What many buyers miss
In pre-construction projects, individual titles often do not exist yet. The developer may hold only a Constancia Anotada — a provisional registration. This is common, but it means you are relying entirely on the developer's ability to complete the title process. If they default, your contract may be worthless. For a deeper dive, see our guide on how to verify a property title in the Dominican Republic.
Layer 2 Developer & Seller Investigation
If you are buying from a developer — which most international buyers in Punta Cana are — their legal and financial standing is as important as the property itself.
- Corporate registration and authority to sell. Is the entity properly incorporated? Are its representatives authorized to execute contracts? A contract signed without proper authority can be invalidated.
- Tax standing with the DGII. Outstanding debts with the Dominican tax authority can become liens against the project's assets — including units already sold to buyers.
- Active litigation. Is the developer being sued by other buyers, contractors, or creditors? Are there criminal investigations related to the project? This is in court records — but only if someone looks.
- Delivery track record and references. Has this developer completed previous projects on time? Past performance is the strongest predictor of future behavior.
- Anti-money laundering compliance. Dominican Law 155-17 requires verification of the origin of funds in every real estate transaction.
"The risks in Dominican real estate are not in the things you can see. They are in the things that only appear when someone knows where to look."
Layer 3 Permits & Regulatory Compliance
A property can have a clean title and a solvent developer — and still be illegal to build. Each of these permits is issued by a different government entity, and each represents a point of failure:
- Municipal permit (Ayuntamiento). Certifies the project complies with local zoning and land-use regulations.

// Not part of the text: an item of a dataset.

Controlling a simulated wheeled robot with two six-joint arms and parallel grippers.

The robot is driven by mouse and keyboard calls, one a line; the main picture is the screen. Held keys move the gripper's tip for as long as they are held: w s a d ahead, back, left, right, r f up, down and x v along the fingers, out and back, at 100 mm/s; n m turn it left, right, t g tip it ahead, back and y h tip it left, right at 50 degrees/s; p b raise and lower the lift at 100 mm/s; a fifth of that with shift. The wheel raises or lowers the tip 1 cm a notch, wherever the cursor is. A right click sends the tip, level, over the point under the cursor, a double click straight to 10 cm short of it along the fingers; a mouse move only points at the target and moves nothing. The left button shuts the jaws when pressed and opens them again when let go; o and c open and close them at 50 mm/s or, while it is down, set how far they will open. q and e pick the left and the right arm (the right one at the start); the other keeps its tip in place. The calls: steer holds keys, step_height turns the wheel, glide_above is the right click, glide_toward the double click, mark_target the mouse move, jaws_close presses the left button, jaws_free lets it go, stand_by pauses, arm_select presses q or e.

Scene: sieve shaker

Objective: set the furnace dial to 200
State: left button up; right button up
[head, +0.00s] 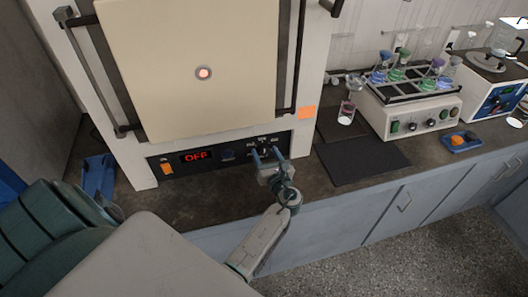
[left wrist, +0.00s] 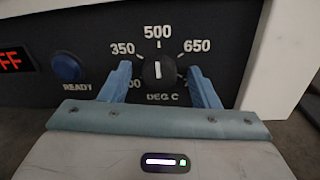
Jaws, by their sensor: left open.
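The furnace (head: 144,163) has a front panel with a black dial (left wrist: 158,73) that carries a white pointer mark. In the left wrist view the mark points straight up, at 500. The labels 350, 500 and 650 are readable; the lower-left one shows only "00" beside the finger and the lower-right one is hidden. My left gripper (head: 266,153) is open in front of the panel, with one finger on each side of the dial. In the left wrist view, gaps show between the fingers (left wrist: 160,78) and the dial. My right gripper is not in view.
The red display (head: 196,156) reads OFF, beside an orange switch (head: 167,169) and a blue READY button (left wrist: 67,67). The furnace door (head: 190,105) is shut. To the right are a dark mat (head: 360,162) and a shaker (head: 420,118) with several flasks.

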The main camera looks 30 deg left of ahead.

- Environmental permit (Ministerio de Medio Ambiente). Punta Cana sits on ecologically sensitive land. Dominican law imposes the 60-meter coastal setback rule.
- Tourism permit (Ministerio de Turismo). Mandatory for condotel, resort, and mixed-use projects.
- Construction license (MIVED). The inicio de obra certifies the project meets structural, safety, and urban planning requirements.
Layer 4 Contract Review & Negotiation
Developer contracts are drafted by the developer's legal team. They protect the developer's interests — not yours. The provisions that matter most:
- Hard delivery deadline — not "estimated delivery" with an open-ended grace period
- Penalty clauses for delays — without them, Dominican courts may not award compensation regardless of how long you wait
- Clear rescission rights — standard cancellation penalties of 40–50% of the amount paid are common. Most buyers never question this until it is too late.
- Payment milestones tied to construction progress — never pay the majority before delivery
- Title transfer obligations — with explicit remedies if the developer fails to deliver your title
Layer 5 Tax Planning & Legal Opinion
Dominican real estate carries specific tax obligations: 3% transfer tax, annual IPI, and capital gains on resale. Whether to hold the property personally, through a Dominican SRL, or via a foreign entity has real implications for succession, liability, and tax treatment.
After completing all layers, a comprehensive legal opinion documents every finding and delivers a clear recommendation: proceed, renegotiate, or walk away — before any money has left your account.
Client Result — Punta Cana
An international buyer made payments on a Punta Cana development for two years. Construction never started. Not a single block was laid.
We took the case to court. A meticulous review of the contract revealed numerous breaches of the contractual guarantees — missed deadlines, unfulfilled construction milestones, and obligations the developer had ignored from the start.
We invoked the exceptio non adimpleti contractus — the legal principle that a party who has failed to perform its own obligations cannot demand performance from the other.
Result: full restitution of all sums paid, an award of compensatory damages, and legal interest on every dollar from the date of each payment.
The Bottom Line
The Dominican Republic welcomes foreign investment. The legal framework is well-established. The courts enforce contracts. But none of these systems help you retroactively if you sign a deficient contract on a property you never properly investigated.
Due diligence is not a cost. It is the price of certainty — in a market where uncertainty is the default.